Das ist falsch. Doch die Militärs haben bittere Erfahrungen machen müssen, sie wurden von den Politikern verraten. Wie viele Male hat man sie in den Rücken geschossen, vor allem Jelzin und seine Umgebung! So hatten sie das Problem mit den Banditen schon im Griff, da hieß es Stopp!, und alles fing von vorne an. Die Banden entwickelten sich, breiteten sich aus, legten ganze Regionen lahm, plünderten und bestahlen hunderte von Menschen.

Welche Strategie verfolgen denn die Militärs und Politiker jetzt in Tschetschenien?

Die Militärs müssen nur einer Strategie folgen: Minimale eigene Verluste und maximale Anstrengungen im Kampf gegen die Banditen.

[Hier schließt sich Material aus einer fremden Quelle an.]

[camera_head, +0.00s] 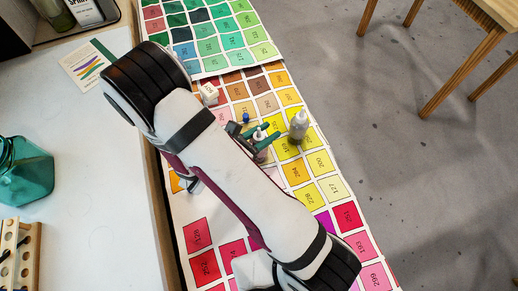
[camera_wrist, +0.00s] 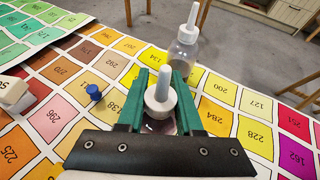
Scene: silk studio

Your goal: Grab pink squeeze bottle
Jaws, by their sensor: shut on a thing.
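My gripper (camera_wrist: 162,84) has two green fingers, one on each side of a squeeze bottle (camera_wrist: 160,103) with a pale grey-white nozzle and cap. A little pinkish body shows below the cap; the rest is hidden by the fingers and the dark gripper plate. In the head view my gripper (camera_head: 257,137) is shut on this bottle (camera_head: 260,136) over the colour chart, beside my arm. The bottle looks upright. I cannot tell if its base touches the chart.
A clear squeeze bottle (camera_wrist: 184,45) with a white nozzle stands just beyond my gripper; it also shows in the head view (camera_head: 298,126). A small blue peg (camera_wrist: 94,92) and a white block (camera_head: 209,93) are to the left. The colour chart (camera_head: 330,165) is otherwise fairly clear.

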Die Politik muss dem komplexen Charakter des Problems Rechnung tragen. Das heißt, alles dafür zu tun, dass in den befreiten Zonen die Schulen und Kindergärten funktionieren, dass Renten und Gehälter ausgezahlt werden, mit anderen Worten: normale Lebensbedingungen herstellen. Zum Beispiel in Gudermes, das befreit wurde. Die Bevölkerung von Gudermes selbst hat gefordert, dass die Banditen den Ort verlassen. Heute unterstützen sie aktiv die Aktionen des Militärs.